To do:
Restate exactly, and only, the lines from the one with "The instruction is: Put" through the end of the data, with both of those end lines kept. Drop any pictures.

------ Records for the task

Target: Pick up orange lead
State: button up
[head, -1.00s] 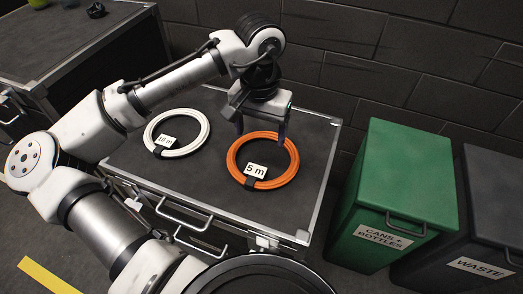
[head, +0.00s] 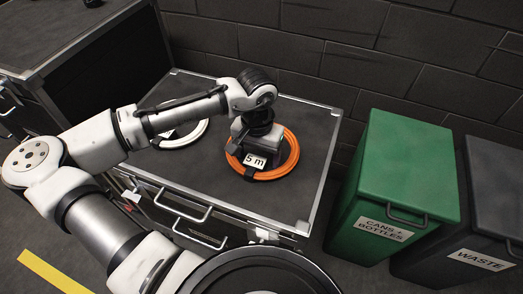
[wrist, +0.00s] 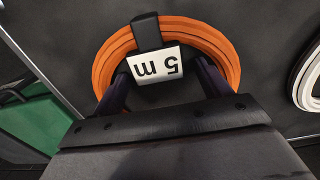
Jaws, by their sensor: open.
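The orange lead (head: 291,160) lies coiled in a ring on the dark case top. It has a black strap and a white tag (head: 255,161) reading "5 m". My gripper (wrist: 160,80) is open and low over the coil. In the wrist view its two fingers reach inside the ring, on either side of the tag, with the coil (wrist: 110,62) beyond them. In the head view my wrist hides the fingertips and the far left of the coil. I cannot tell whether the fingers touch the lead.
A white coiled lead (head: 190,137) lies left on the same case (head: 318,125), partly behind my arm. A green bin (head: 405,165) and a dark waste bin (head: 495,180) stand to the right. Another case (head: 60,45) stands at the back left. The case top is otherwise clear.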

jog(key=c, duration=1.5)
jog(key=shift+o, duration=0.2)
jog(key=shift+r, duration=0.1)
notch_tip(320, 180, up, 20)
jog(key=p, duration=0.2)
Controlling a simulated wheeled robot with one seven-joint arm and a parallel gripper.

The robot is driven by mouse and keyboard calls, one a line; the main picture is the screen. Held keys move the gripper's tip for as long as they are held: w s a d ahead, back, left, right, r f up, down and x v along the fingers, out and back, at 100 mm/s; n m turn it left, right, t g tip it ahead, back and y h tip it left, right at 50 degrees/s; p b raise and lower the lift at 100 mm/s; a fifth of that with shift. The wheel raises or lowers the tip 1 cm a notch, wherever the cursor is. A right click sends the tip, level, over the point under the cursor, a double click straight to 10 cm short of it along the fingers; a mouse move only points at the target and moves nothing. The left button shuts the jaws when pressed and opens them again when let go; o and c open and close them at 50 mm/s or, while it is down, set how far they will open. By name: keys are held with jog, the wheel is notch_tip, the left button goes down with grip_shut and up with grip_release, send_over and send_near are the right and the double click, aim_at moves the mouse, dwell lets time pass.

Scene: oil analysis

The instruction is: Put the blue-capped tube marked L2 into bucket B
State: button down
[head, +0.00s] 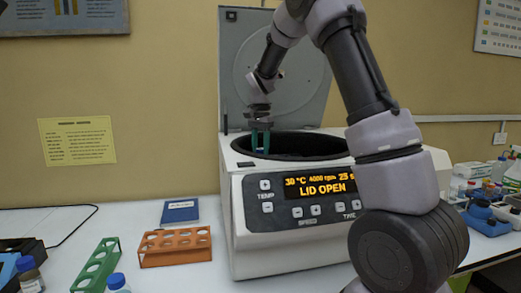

------------

Task solution:
The instruction is: Put the blue-capped tube marked L2 into bucket B
State: button down
[head, +0.00s] 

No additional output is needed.